The proposal “is a welcome shot across the bow,” Norbert Ryan, President and CEO of the Military Officers Association Of America, told the Senate Armed Services Personnel subcommittee on Wednesday.
He said the “status quo is unacceptable” but urged senators to look for ways to modernize Tricare “in a systematic manner without resorting to its elimination.”
Ryan’s group recently conducted a survey of more than 7,500 beneficiaries and found that eight out of 10 prefer Tricare to broadly comparable alternatives.
In a statement, The Retired Enlisted Association struck a similar chord.
“Scrapping the entire Tricare system would represent a change in the entire philosophy of delivering military health coverage,” the group said, urging panelists against “blowing up the system.”
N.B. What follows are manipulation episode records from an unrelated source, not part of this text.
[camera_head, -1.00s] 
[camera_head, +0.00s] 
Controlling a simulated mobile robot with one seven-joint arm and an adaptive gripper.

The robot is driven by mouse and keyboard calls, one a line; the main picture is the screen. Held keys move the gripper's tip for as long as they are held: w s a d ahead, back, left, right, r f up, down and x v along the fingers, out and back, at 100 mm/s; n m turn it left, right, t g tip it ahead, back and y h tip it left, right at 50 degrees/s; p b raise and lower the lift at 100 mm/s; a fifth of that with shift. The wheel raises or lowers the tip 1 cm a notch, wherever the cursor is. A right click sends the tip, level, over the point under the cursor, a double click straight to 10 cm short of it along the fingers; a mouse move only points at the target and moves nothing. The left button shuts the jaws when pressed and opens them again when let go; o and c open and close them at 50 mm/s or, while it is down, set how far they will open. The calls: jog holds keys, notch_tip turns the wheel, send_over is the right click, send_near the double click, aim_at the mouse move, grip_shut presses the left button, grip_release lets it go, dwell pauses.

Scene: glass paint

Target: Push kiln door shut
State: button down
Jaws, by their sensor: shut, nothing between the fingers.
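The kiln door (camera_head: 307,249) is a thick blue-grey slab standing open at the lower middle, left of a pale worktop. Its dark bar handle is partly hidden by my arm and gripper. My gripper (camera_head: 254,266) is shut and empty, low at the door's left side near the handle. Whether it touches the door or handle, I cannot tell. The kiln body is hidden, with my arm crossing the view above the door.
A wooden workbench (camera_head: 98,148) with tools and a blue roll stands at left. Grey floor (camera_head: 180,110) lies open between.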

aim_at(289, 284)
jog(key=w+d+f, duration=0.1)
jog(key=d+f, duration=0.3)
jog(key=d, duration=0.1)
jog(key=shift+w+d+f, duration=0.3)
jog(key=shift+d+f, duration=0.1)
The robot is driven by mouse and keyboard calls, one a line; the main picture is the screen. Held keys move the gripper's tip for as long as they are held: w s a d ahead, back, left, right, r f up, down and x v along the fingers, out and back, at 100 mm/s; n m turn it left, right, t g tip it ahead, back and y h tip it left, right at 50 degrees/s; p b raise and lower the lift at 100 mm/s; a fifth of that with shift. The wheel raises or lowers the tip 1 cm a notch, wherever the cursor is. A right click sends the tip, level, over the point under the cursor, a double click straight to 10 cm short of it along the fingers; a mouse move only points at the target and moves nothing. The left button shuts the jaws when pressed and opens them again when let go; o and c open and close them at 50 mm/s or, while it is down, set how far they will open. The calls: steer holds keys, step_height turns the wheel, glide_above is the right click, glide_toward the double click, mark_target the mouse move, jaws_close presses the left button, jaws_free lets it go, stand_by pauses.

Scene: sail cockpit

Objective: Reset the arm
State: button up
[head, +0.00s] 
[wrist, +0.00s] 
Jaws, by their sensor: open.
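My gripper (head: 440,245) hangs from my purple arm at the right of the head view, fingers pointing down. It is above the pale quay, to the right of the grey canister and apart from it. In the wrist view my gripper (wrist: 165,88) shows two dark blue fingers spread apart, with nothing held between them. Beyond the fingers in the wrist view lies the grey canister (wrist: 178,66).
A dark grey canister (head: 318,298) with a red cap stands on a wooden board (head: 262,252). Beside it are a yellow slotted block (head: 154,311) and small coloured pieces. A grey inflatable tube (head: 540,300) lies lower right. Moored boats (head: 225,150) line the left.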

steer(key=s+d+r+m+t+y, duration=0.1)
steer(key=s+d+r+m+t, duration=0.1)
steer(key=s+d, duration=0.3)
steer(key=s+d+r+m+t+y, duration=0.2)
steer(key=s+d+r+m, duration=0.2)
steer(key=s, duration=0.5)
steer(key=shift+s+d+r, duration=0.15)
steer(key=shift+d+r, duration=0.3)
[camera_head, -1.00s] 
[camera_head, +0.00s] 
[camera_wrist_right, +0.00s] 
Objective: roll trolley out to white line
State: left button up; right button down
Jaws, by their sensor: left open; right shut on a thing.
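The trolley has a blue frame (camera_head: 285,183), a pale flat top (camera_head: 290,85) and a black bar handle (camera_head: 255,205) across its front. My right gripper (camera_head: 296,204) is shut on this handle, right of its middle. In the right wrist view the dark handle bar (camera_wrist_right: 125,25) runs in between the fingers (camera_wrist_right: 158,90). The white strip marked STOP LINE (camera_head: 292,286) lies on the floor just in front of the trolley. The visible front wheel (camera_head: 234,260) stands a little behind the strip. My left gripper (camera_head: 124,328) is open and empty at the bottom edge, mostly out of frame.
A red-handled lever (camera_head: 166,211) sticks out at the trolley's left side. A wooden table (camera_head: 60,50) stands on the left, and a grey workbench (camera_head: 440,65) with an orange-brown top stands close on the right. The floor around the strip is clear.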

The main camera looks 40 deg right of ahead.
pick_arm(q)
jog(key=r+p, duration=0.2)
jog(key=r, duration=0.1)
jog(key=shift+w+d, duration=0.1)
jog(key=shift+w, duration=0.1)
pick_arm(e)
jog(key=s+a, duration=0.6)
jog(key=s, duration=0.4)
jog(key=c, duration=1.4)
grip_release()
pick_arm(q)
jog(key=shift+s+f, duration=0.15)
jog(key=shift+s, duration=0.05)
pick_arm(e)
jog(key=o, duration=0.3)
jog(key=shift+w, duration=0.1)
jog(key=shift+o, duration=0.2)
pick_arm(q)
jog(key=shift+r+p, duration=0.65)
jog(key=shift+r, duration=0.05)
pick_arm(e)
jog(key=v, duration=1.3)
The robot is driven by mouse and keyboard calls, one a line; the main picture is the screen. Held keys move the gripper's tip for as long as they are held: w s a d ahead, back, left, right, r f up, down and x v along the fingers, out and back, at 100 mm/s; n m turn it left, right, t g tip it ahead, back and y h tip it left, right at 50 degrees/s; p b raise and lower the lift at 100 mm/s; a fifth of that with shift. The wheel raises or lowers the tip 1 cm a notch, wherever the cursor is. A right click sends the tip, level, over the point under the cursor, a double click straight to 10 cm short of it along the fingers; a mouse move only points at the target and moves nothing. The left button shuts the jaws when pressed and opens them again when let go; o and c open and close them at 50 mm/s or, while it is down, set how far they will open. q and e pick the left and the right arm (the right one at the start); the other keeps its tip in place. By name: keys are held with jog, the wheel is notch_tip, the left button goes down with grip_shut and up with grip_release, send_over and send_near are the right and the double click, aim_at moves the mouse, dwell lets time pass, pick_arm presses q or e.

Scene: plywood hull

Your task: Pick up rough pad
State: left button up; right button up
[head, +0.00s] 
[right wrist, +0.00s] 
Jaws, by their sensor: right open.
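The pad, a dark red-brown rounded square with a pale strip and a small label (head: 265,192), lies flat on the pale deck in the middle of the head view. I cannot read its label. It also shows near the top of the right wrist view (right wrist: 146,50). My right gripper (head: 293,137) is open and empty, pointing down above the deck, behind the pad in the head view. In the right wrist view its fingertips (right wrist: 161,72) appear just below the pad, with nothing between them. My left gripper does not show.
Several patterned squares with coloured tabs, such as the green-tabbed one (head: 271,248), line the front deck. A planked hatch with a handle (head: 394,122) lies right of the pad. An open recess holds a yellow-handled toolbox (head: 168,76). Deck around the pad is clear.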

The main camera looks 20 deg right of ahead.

But Gus Hargett, president of the National Guard Association, said the proposed change has been “well received” by his members since many don’t live near a major military installation, and therefore do not have easy access to many Tricare-accepting providers.
However, he added, the association is concerned about the costs associated with the plan and advised lawmakers to bring in actuaries to do a cost-benefit analysis.
Meanwhile, Joyce W. Raezer, executive director of the National Military Family Association, said beneficiaries are “used to Tricare” and “accepting” of some of the plan’s drawbacks, such as a limited provided network.
She suggested lawmakers could tell the Defense Department to delay awarding the next round of Tricare contracts – which usually run for five years – so that the Pentagon can provide them more data about the system.
Thomas Snee, the Fleet Reserve Association’s national executive director, said that the proposal requires “additional reviews.”
At the end of the hearing, subpanel chairman Sen. Lindsey Graham (R-S.C.) admitted lawmakers have been “wrestling this alligator” for years and that he had “lost faith” in the existing system.
He said that while he sees the benefits of scrapping the current plan — including more choice for members of the reserve and families — military retirees likely will end up paying more out of pocket for health coverage.
Graham said he doesn’t know what the right system is but “change is coming.”